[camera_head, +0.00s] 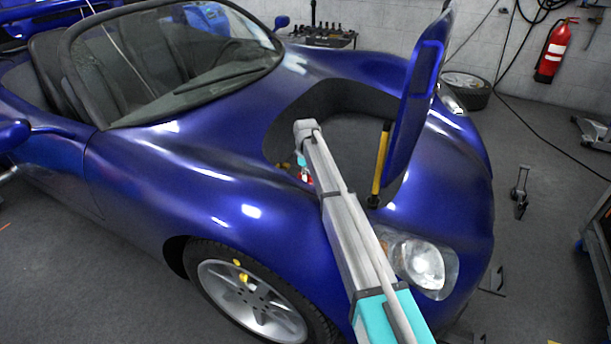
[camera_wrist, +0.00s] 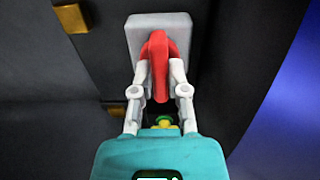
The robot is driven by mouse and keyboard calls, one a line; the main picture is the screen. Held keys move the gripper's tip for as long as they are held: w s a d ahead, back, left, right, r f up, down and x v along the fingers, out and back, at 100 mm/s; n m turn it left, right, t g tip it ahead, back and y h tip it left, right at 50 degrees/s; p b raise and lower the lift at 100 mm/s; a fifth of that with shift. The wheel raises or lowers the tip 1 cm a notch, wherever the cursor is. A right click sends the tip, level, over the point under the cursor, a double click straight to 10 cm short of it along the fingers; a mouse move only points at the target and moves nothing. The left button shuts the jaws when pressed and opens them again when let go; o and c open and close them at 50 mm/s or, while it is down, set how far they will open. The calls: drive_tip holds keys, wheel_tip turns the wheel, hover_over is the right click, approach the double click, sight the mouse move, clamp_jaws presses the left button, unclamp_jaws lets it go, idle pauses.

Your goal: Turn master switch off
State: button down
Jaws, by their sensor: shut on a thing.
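The master switch has a red handle (camera_wrist: 158,62) on a grey plate (camera_wrist: 137,36), seen in the wrist view inside the dark compartment. The handle stands upright in the picture. My gripper (camera_wrist: 158,80) has its two white fingers closed on either side of the red handle, touching it. In the head view, my arm reaches over the front fender into the open compartment of the blue car, and a bit of red (camera_head: 305,176) shows below the arm's end. The gripper's fingers are mostly hidden there.
The blue hood lid (camera_head: 412,115) stands raised to the right of my arm, with a yellow strut (camera_head: 381,158) beside it. In the wrist view, brass-coloured blocks (camera_wrist: 71,18) sit at the left. Blue bodywork (camera_wrist: 285,105) lies to the right.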

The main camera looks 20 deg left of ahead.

-*-*-

## [Task]
Starting at the top of the listing above, reproduce each line up to and including the one with "State: button down"; omit the pictures.

## [Exercise result]
[camera_head, +0.00s] 
[camera_wrist, +0.00s] 
The robot is driven by mouse and keyboard calls, one a line; the main picture is the screen. Held keys move the gripper's tip for as long as they are held: w s a d ahead, back, left, right, r f up, down and x v along the fingers, out and back, at 100 mm/s; n m turn it left, right, t g tip it ahead, back and y h tip it left, right at 50 degrees/s; p b raise and lower the lift at 100 mm/s; a fifth of that with shift. The wheel raises or lowers the tip 1 cm a notch, wherever the cursor is. A right click sends the tip, level, over the point under the cursor, a double click straight to 10 cm short of it along the fingers; a mouse move only points at the target and moves nothing. The left button shuts the jaws when pressed and opens them again when let go; o and c open and close them at 50 mm/s or, while it is down, set how far they will open. The calls: drive_tip holds keys, wheel_tip turns the wheel, hover_over is the right click, approach the double click, sight the mouse move, clamp_jaws presses the left button, unclamp_jaws lets it go, idle pauses.

Your goal: Turn master switch off
State: button down

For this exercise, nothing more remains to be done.